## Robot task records
---

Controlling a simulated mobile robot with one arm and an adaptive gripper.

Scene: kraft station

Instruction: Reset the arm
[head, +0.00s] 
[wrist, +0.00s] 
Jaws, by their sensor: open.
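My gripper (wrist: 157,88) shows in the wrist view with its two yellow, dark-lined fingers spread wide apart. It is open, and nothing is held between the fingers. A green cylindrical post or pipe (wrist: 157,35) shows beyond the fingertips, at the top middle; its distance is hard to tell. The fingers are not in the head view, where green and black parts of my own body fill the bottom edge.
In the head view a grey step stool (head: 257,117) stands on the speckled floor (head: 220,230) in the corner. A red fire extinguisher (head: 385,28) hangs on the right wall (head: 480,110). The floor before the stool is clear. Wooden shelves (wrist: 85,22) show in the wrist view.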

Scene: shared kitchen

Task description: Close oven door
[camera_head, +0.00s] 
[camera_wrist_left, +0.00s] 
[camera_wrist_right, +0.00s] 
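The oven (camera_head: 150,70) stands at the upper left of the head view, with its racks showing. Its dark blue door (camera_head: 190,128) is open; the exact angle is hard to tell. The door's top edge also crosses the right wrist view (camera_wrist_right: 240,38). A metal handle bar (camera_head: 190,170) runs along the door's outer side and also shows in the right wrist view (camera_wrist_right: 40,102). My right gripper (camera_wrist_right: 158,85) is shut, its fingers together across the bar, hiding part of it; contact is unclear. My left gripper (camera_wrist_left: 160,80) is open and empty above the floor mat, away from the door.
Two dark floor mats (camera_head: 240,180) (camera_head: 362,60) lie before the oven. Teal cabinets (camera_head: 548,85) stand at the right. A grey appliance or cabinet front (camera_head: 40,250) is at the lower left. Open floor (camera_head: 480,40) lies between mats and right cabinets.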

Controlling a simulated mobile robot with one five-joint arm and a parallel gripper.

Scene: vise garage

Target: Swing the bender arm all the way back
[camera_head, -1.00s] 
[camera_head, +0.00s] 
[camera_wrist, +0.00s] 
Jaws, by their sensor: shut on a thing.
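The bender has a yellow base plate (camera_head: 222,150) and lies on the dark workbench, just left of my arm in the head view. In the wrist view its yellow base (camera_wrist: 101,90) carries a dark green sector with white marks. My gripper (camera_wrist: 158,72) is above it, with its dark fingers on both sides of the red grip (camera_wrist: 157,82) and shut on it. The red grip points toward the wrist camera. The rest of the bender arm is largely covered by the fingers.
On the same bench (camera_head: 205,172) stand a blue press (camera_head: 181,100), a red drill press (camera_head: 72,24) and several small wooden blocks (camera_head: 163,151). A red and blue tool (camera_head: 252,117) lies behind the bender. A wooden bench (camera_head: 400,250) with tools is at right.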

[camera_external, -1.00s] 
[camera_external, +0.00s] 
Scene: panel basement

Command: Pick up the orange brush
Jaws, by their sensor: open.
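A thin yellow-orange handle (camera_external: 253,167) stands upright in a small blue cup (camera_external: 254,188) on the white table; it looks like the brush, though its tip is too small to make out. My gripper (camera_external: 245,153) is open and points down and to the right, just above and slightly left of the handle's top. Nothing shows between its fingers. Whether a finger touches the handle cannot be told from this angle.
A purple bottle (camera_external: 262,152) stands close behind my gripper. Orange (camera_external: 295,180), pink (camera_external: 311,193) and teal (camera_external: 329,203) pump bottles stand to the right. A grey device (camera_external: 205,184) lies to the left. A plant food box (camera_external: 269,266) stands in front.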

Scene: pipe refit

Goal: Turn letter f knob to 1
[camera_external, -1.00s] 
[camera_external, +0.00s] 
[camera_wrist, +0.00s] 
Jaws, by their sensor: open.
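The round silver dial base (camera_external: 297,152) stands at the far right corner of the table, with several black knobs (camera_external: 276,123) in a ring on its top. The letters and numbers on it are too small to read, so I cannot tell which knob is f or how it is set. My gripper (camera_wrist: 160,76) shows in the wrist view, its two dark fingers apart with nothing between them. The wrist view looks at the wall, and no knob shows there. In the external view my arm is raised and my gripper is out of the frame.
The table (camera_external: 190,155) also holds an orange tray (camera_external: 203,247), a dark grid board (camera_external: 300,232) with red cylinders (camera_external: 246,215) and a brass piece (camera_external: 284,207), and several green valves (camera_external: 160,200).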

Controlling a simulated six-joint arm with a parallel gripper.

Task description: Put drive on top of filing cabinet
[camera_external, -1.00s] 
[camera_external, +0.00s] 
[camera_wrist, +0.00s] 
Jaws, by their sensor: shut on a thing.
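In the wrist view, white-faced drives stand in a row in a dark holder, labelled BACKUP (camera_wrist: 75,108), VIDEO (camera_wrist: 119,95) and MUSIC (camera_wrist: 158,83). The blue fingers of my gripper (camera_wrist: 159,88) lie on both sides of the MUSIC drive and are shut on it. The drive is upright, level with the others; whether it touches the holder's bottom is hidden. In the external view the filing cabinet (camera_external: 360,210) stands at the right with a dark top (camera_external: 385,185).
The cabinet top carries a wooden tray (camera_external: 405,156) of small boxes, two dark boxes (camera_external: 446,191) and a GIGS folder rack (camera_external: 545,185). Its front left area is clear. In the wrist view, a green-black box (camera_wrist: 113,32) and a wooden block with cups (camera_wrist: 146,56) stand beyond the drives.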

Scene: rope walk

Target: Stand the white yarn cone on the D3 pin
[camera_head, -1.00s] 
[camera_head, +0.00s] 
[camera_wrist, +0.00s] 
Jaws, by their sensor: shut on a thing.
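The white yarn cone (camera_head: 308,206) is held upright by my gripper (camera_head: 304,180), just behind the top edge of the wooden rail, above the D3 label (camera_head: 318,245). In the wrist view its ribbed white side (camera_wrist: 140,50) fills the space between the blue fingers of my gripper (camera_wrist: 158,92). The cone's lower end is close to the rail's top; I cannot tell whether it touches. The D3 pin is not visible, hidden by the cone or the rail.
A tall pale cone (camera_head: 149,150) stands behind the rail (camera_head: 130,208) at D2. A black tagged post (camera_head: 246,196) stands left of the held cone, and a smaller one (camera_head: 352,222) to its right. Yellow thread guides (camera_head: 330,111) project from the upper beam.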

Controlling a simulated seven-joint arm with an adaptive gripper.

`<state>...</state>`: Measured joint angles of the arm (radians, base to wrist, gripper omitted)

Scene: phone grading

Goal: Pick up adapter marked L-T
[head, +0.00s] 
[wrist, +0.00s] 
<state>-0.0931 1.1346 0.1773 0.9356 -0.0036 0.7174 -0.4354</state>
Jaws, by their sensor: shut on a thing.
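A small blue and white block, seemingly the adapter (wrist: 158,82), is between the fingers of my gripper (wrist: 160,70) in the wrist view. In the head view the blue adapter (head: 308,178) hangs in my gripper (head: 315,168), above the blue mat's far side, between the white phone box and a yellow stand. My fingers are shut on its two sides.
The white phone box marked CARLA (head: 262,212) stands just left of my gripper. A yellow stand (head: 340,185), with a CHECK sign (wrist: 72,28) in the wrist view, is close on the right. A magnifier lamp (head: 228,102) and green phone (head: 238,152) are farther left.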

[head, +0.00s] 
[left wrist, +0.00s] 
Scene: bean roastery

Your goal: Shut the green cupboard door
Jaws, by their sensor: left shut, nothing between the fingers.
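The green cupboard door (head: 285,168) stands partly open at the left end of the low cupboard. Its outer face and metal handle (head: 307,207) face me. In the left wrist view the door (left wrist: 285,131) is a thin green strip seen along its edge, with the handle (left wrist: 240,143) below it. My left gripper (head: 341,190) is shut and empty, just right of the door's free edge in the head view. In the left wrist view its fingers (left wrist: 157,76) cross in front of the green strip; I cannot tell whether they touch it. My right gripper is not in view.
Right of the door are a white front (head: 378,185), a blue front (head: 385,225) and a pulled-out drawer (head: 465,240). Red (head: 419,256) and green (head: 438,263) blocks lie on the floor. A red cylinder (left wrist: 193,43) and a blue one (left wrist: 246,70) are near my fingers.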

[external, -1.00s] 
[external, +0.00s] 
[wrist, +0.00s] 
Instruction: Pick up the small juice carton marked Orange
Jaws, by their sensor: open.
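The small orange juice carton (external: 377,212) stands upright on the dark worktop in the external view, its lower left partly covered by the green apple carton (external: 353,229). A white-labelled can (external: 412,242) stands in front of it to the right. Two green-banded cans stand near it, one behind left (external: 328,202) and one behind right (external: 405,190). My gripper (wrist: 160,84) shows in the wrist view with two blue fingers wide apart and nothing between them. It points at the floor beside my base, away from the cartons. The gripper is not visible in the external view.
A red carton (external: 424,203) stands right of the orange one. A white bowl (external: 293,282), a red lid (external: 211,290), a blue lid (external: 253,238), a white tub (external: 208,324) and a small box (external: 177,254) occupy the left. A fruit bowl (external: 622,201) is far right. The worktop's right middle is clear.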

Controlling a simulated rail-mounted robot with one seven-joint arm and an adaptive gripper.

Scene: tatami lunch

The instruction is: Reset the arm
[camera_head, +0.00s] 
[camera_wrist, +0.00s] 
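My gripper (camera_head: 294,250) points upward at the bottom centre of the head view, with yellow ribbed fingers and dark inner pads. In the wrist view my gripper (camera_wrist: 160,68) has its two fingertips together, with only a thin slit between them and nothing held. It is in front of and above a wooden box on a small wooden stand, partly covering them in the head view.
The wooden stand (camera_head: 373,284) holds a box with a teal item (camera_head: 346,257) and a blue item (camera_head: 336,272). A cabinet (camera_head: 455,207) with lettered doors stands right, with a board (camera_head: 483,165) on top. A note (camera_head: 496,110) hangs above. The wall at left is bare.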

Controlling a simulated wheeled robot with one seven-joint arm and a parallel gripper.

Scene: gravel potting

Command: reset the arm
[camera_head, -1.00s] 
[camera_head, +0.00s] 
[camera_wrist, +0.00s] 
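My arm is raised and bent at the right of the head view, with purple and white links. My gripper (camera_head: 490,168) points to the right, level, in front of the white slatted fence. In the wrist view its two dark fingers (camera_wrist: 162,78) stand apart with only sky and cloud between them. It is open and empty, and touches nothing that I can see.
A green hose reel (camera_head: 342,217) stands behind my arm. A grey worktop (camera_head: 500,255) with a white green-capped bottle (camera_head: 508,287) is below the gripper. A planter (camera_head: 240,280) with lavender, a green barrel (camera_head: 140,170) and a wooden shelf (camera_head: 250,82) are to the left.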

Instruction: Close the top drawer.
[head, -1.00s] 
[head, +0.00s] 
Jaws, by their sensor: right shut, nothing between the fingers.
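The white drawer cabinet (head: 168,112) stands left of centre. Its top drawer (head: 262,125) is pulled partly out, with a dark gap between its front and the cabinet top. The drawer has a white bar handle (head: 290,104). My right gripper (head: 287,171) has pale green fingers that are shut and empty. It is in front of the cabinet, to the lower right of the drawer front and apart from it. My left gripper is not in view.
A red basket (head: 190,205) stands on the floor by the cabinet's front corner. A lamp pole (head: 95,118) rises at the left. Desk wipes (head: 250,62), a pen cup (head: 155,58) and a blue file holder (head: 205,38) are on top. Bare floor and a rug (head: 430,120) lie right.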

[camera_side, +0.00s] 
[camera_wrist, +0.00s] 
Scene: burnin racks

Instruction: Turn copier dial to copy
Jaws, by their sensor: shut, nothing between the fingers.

---

## Stated task
Gather from the records above every line containing the string "Controlling".

## Right answer
Controlling a simulated mobile robot with one arm and an adaptive gripper.
Controlling a simulated mobile robot with one five-joint arm and a parallel gripper.
Controlling a simulated six-joint arm with a parallel gripper.
Controlling a simulated seven-joint arm with an adaptive gripper.
Controlling a simulated rail-mounted robot with one seven-joint arm and an adaptive gripper.
Controlling a simulated wheeled robot with one seven-joint arm and a parallel gripper.

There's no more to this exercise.